The Structure of Glyoxal Dihydrazone and Synthesis, Characterization, and Iodine Doping of Unsubstituted Polyazine
Benjamin Chaloner-Gill, Clair J. Cheer, James E. Roberts, William B. Euler, Macromolecules, 1990, 23, 4597 – 4603
Abstract
The unsubstituted polyazine, –[N=CH–CH=N]x–, has been synthesized from glyoxal dihydrazone and glyoxal.
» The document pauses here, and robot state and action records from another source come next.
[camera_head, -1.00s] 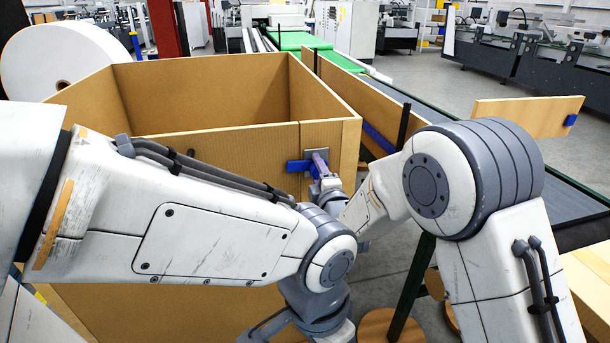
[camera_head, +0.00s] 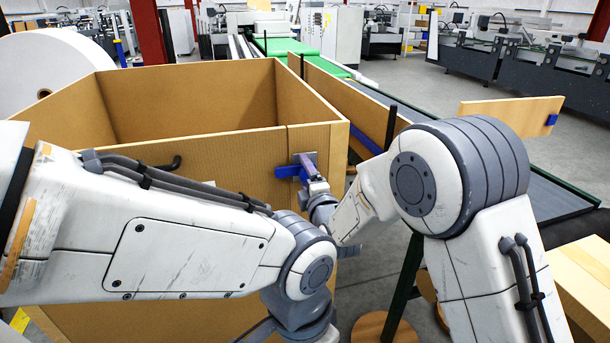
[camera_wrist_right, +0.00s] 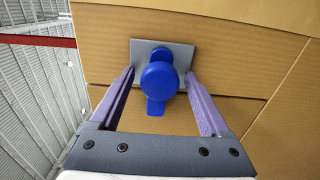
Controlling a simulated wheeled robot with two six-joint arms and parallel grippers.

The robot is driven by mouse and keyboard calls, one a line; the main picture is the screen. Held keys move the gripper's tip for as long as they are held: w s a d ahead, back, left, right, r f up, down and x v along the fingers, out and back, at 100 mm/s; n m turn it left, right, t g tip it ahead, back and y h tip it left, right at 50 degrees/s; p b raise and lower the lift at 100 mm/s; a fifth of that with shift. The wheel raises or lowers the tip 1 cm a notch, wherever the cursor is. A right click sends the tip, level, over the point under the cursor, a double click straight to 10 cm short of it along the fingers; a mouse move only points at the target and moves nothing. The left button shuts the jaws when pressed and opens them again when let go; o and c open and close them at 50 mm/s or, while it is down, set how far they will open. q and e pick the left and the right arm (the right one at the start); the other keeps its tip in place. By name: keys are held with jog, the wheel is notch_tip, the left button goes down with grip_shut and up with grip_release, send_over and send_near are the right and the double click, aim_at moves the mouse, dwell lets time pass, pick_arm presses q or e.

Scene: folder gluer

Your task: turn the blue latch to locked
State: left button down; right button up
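The blue latch (camera_head: 287,171) sits on a grey plate (camera_head: 309,158) near the upper right corner of the brown box's front panel. In the head view its handle points left, roughly level. In the right wrist view the latch shows as a round blue knob (camera_wrist_right: 159,79) with a short tab pointing down the picture, on its grey plate (camera_wrist_right: 147,49). My right gripper (camera_head: 312,170) is at the latch. Its two purple fingers (camera_wrist_right: 161,90) are open, one on each side of the knob, with visible gaps. My left gripper is out of view; only its arm shows.
The open-topped brown box (camera_head: 230,145) stands in front of me, with a black handle on its front panel. A conveyor (camera_head: 550,192) runs behind on the right. A brown panel with a blue end piece (camera_head: 510,116) stands above it. A large white roll (camera_head: 50,68) is at left.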

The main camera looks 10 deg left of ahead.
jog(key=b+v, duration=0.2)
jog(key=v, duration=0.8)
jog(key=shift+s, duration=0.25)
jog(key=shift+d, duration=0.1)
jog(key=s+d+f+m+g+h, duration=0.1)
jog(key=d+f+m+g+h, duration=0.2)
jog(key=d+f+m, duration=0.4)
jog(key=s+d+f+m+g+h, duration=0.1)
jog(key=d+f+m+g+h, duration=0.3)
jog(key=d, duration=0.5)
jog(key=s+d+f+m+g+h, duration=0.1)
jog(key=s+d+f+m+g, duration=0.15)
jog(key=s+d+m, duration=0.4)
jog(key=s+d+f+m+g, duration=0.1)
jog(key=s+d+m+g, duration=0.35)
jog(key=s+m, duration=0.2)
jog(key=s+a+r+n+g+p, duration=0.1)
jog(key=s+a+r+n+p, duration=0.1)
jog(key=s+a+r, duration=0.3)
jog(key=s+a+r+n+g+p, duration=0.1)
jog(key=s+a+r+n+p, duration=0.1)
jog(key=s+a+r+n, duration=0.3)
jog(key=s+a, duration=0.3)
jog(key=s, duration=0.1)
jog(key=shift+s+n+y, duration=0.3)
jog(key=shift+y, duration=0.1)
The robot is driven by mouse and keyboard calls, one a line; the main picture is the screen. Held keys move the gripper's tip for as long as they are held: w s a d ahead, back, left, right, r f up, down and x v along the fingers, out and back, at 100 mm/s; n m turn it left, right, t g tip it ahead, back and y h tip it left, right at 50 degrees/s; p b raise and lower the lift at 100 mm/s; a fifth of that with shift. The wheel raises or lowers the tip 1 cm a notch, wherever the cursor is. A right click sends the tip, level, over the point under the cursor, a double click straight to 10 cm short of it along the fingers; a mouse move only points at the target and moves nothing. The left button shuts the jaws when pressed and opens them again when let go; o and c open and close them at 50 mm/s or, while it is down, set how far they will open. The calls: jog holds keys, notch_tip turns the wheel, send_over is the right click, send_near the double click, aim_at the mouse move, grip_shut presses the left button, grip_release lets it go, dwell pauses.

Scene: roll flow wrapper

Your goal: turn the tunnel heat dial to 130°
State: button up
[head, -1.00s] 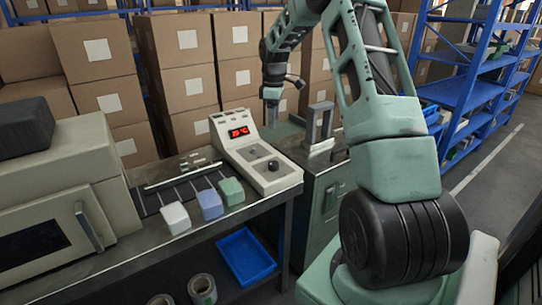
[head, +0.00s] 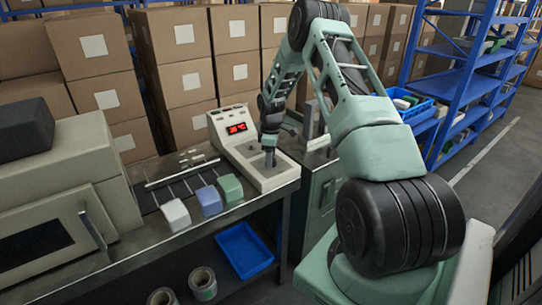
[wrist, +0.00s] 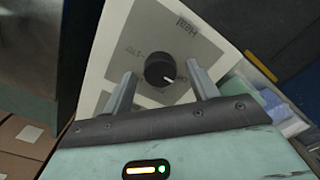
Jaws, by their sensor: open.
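The heat dial (wrist: 160,70) is a round black knob with a white pointer line, on a pale control panel marked "Heat" in the wrist view. My gripper (wrist: 160,82) is open, with one finger on each side of the dial; I cannot tell whether they touch it.
A white, a blue and a green block (head: 230,188) lie on the infeed left of the box. A beige machine (head: 60,190) stands at the left. A blue bin (head: 244,250) is below the bench. Cartons (head: 180,70) are stacked behind.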

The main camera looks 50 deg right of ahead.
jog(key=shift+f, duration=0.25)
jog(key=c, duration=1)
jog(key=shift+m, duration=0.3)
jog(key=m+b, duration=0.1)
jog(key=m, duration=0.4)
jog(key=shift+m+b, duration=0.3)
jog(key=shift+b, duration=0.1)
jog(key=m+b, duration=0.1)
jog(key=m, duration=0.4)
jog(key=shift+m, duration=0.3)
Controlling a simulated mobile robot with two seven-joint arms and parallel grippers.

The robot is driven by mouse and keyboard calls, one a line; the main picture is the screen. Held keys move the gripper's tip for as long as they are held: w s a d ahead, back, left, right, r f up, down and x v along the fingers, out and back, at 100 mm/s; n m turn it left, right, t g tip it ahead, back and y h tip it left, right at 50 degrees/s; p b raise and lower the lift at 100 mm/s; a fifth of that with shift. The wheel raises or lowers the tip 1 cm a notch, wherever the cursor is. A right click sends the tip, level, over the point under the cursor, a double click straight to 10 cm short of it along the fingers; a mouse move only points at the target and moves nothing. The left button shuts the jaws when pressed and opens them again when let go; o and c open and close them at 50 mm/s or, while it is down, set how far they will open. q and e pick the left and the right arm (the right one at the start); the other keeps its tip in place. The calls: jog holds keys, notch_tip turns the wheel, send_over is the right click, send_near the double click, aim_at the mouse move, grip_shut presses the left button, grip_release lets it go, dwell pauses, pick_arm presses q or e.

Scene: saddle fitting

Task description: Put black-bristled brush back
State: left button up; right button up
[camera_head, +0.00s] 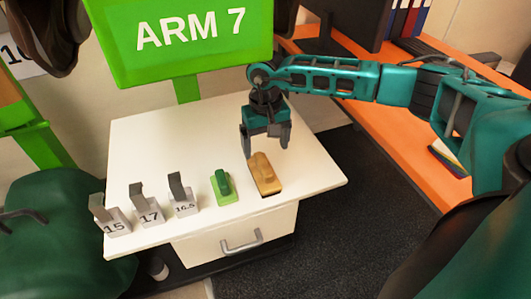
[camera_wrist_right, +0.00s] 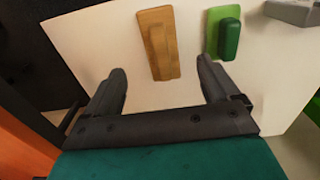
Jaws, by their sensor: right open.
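A tan wooden brush (camera_head: 264,174) lies handle-side up on the white cabinet top (camera_head: 140,140), right of a green brush (camera_head: 222,187). Bristles cannot be made out on either brush, so I cannot tell which is black-bristled. My right gripper (camera_head: 266,145) points down, open and empty, just behind and above the tan brush. In the right wrist view the tan brush (camera_wrist_right: 159,42) lies ahead of the spread fingers, apart from them, with the green brush (camera_wrist_right: 224,36) to its right.
Grey stands numbered 15 (camera_head: 115,226), 17 (camera_head: 149,216) and 16.5 (camera_head: 184,208) stand along the cabinet's front left. A green "ARM 7" sign (camera_head: 185,35) rises behind. An orange desk (camera_head: 400,130) is at right. The cabinet top's back left is clear.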

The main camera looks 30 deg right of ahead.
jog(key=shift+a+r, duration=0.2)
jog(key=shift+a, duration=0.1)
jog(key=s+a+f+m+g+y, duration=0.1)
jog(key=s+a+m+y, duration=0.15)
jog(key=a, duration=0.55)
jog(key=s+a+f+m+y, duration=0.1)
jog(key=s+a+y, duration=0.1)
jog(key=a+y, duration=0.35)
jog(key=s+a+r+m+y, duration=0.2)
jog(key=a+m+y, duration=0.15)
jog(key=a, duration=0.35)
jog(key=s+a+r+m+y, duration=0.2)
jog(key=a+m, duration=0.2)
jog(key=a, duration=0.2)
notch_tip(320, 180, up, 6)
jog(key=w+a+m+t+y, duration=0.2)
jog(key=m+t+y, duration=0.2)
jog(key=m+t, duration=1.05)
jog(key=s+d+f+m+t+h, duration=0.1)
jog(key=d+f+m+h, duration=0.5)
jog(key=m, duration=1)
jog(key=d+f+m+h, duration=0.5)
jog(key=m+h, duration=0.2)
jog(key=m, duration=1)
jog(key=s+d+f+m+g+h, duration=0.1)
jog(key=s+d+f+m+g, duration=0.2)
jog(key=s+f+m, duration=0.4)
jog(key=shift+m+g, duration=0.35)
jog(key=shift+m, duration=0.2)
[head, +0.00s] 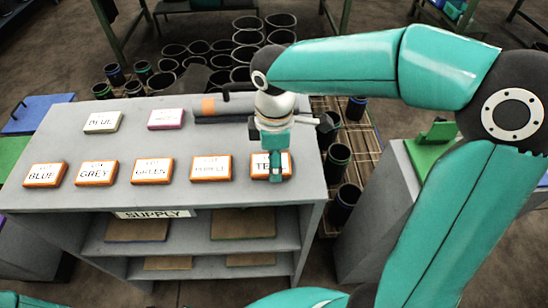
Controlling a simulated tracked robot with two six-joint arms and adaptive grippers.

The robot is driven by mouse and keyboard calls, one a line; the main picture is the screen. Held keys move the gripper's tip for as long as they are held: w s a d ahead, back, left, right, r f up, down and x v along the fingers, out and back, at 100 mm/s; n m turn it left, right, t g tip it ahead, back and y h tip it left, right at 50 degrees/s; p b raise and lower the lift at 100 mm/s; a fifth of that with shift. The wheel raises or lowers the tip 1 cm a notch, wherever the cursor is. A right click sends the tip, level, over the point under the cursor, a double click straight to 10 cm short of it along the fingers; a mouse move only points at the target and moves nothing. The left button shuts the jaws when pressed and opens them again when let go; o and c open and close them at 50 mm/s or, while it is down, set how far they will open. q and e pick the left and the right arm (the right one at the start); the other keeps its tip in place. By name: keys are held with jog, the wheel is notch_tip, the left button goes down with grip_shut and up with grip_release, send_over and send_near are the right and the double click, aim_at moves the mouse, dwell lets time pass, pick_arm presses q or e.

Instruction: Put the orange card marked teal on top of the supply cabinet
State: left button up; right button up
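The supply cabinet (150,197) is grey, with a SUPPLY label on its front. The orange-edged card (285,172) whose print starts with TE is at the right end of the front row on its top. My right gripper (275,172) points down over this card and hides part of its print. Its fingers overlap the card in this view; I cannot tell whether they grip it. The card looks level with the row, at or very near the top surface. My left gripper is not in view.
More orange cards stand in the row, including blue (46,174), grey (96,172) and green (152,171). Black sleeves (248,38) crowd the floor behind.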

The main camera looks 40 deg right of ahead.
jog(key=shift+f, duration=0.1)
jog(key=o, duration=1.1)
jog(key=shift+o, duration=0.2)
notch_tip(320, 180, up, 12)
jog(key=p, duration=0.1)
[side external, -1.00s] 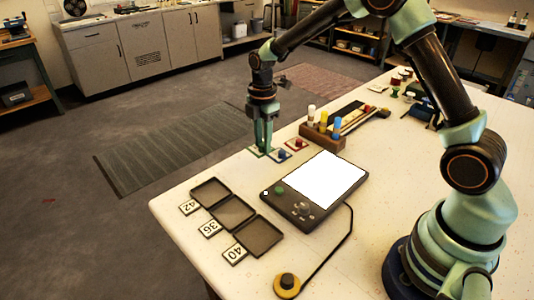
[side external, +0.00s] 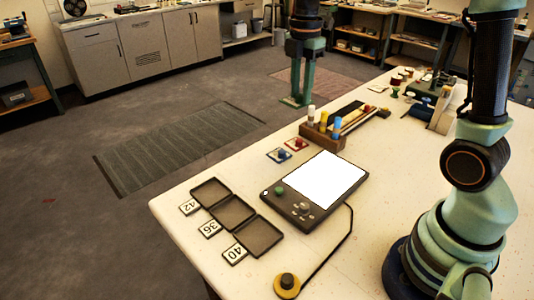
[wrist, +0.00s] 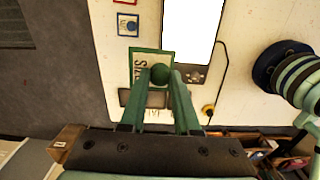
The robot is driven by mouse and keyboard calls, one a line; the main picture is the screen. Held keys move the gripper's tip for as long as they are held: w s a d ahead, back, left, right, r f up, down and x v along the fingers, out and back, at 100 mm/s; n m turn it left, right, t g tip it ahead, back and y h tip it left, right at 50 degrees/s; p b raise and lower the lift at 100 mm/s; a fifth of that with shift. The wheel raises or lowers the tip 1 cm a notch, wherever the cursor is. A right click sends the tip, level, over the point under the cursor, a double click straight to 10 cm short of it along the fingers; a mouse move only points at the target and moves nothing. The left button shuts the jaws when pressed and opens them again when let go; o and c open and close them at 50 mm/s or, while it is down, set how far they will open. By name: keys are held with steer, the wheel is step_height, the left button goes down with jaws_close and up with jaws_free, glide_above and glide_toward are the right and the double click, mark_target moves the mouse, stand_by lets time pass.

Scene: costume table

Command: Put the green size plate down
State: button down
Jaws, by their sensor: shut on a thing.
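My gripper (side external: 297,92) is raised above the table, shut on the green size plate (side external: 289,102). In the wrist view, the plate (wrist: 139,62) is a pale square with a green border and printed letters. Its round green knob sits between the fingertips (wrist: 160,74). Three dark shallow trays lie at the table's left end: one by the 42 card (side external: 211,191), one by the 36 card (side external: 233,212), one by the 40 card (side external: 258,237). All three look empty. The held plate partly covers the trays in the wrist view.
A blue-knobbed plate (side external: 279,155) and a red-bordered plate (side external: 297,144) lie flat near the far edge. A lit pad (side external: 325,178) lies beside the trays, its cord leading to a round button (side external: 287,284). A marker rack (side external: 322,137) stands behind. Bare table lies in front.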

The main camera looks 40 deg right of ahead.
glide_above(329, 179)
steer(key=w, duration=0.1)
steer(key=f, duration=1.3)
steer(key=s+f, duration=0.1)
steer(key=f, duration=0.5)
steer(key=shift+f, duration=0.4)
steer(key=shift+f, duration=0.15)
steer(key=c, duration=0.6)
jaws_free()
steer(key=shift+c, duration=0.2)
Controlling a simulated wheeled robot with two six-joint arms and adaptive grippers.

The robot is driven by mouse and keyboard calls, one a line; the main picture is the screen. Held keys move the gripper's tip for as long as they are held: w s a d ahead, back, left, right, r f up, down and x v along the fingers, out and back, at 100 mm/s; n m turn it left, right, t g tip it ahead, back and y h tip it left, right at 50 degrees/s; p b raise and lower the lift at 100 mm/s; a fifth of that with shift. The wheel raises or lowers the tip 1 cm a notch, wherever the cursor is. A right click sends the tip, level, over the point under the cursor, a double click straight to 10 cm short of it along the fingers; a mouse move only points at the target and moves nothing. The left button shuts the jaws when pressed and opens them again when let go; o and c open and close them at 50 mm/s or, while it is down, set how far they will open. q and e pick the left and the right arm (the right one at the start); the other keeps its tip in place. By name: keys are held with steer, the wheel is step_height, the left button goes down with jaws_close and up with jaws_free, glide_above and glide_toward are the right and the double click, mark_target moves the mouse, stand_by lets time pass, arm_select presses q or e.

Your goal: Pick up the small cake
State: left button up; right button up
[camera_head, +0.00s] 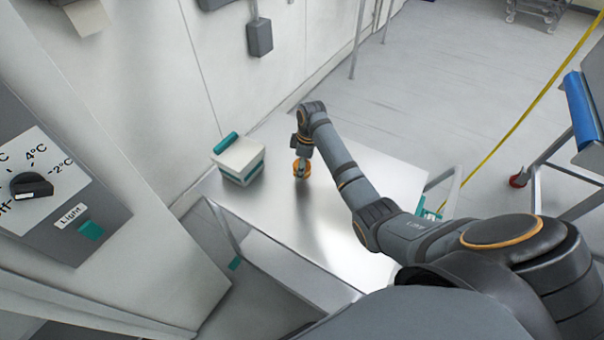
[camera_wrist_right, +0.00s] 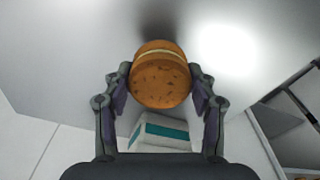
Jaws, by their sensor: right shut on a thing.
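The small cake (camera_wrist_right: 160,82) is round and brown with a pale layer through its middle. In the right wrist view it sits between the two fingers of my right gripper (camera_wrist_right: 161,88), which touch it on both sides. In the head view the cake (camera_head: 302,171) shows as a small orange-brown shape under my right gripper (camera_head: 302,160), over the metal table (camera_head: 345,215). I cannot tell whether it touches the tabletop. My left gripper is not in view.
A white box with teal trim (camera_head: 239,160) stands on the table left of the cake; it also shows in the right wrist view (camera_wrist_right: 160,131). A cabinet with a dial (camera_head: 31,186) is at the left. The table's near part is clear.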

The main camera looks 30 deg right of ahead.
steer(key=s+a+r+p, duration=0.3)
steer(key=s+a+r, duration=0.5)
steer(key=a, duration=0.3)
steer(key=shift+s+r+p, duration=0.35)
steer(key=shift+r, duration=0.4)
An X-ray crystal structure was done on the monomer glyoxal dihydrazone; it crystallized in space group P21/a with cell constants a = 7.744 (4) Å, b = 4.113 (1) Å, and β = 115.66 (3)° and Z = 2; intensity data were collected in the range 3.5 ≤ 2θ ≤ 60°. Refinement to convergence of the 683 independent reflections, I > 3σ(I), resulted in final anisotropic R = 0.056 and Rw = 0.059. The monomer is planar with a carbon-nitrogen double bond (1.278 Å) in the E conformation and a short carbon-carbon single bond (1.433 Å) in the anti conformation, similar to the methyl-substituted analogue, 2,3-butanedione dihydrazone. The polymer also appears to adopt the anti-E conformation and so is directly comparable to trans-polyacetylene. Both IR and solid-state NMR analyses show the presence of hydroxy-bearing defect sites; the azines are formed by an addition-elimination condensation, and the defects arise from sites where addition occurs but the subsequent elimination does not. Polyazine can be doped with iodine to give powders with room-temperature, pressed-pellet conductivities only as high as 1 × 10–6 Ω–1cm–1 because of the sp3 defects found along the polymer chain. The IR spectra of the doped materials indicate that the charge carrier is a bipolaron having a nitrogen-nitrogen or carbon-carbon double bond.